Les Druzes ont été confrontés à d'innombrables défis au cours des siècles, mais ils ont toujours trouvé les moyens de protéger leur indépendance et leur identité unique. Ils se sont installés dans des régions montagneuses et reculées du Liban, de la Syrie et du nord d'Israël, où ils pouvaient vivre quelque peu isolés des empires qui gouvernaient la région. Ils constituaient à la fois une communauté pacifique et de féroces guerriers en cas de menace.
Lorsque le Moyen-Orient a connu d'importants changements à la suite de l'effondrement de l'Empire ottoman au XXe siècle et de la création d'Israël, les Druzes se sont adaptés au nouveau paysage politique. Ces adaptations sont visibles dans leurs vêtements. Les hommes de la vieille génération portent un pantalon ample propre aux Druzes, tandis que les dames âgées portent des robes traditionnelles semblables à celles de leurs homologues arabes. Les jeunes s'habillent de la même manière que les jeunes Israéliens, tout en étant un peu plus modestes.
Un nouveau défi : La modernité et l'Évangile
Aujourd'hui, les Druzes sont confrontés à un autre type de défi, qui ne peut être combattu avec des épées. La société moderne, la technologie et les opportunités qu'elle offre entraînent la jeune génération dans de nouvelles directions. Cependant, cette exposition progressive au monde extérieur a également ouvert une brèche dans la porte pour que certains Druzes entendent la Bonne Nouvelle.

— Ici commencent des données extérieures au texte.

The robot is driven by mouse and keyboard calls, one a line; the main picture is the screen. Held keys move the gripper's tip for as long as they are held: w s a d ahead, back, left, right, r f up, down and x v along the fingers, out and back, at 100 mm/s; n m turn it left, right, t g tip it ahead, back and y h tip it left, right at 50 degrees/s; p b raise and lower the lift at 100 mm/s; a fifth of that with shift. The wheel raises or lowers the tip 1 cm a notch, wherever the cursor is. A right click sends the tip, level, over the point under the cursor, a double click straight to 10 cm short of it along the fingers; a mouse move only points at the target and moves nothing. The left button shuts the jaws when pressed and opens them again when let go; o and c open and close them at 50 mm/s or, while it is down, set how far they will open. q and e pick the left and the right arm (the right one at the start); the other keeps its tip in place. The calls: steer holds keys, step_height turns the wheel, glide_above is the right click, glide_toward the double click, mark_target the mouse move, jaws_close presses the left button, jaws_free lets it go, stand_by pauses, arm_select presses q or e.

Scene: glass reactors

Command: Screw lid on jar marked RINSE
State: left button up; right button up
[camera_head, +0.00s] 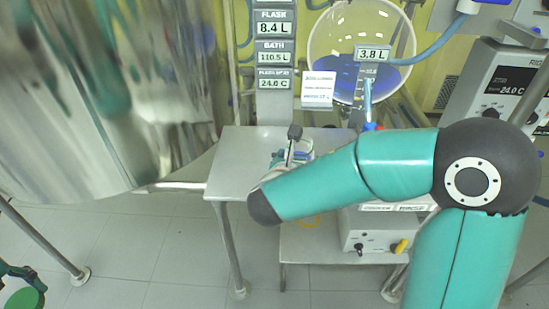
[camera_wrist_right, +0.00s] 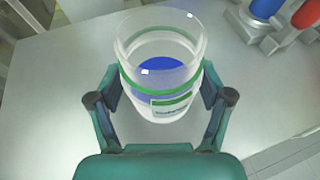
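A clear jar (camera_wrist_right: 160,70) with a green band and a label too small to read stands between the fingers of my right gripper (camera_wrist_right: 160,97) in the right wrist view. Both pads lie against its sides. The jar's top is open and blue shows inside. In the head view the right gripper (camera_head: 293,145) is over the grey table (camera_head: 232,165), partly hidden by my arm. At the bottom left edge, part of my left gripper (camera_head: 22,274) shows with a green round lid (camera_head: 24,298) at its fingers, away from the jar. The frame cuts both off.
A large shiny vessel (camera_head: 110,90) fills the upper left. A glass flask (camera_head: 335,45) with blue liquid hangs behind the table. A boxed instrument (camera_head: 495,85) stands at right. Blue and red items (camera_wrist_right: 268,8) stand at the table's far right.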

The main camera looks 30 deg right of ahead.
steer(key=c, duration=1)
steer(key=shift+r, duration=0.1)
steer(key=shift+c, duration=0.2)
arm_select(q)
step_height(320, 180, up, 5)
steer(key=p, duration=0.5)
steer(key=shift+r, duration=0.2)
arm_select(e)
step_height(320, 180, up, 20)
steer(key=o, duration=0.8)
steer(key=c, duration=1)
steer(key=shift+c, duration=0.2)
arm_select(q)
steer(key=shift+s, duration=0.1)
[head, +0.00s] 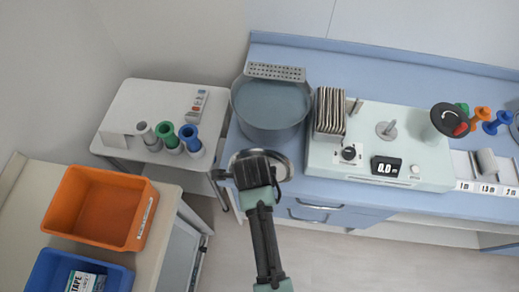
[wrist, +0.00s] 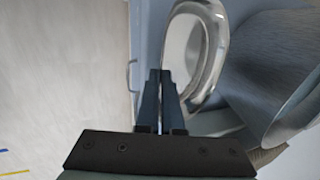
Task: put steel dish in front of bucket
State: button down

Jusqu'à présent, devenir chrétien était quasiment inconnu dans la communauté druze. Et ceux qui ont franchi ce pas paient un lourd tribut : ils ne pourront jamais retourner dans leur propre peuple en tant que véritables Druzes. C'est un choix difficile à faire pour des personnes qui ont grandi avec un sentiment d'appartenance si fort. Mais pour certains, la promesse d'un lien réel avec un Dieu par l'intermédiaire de son Fils - qui était auparavant inaccessible - vaut le sacrifice.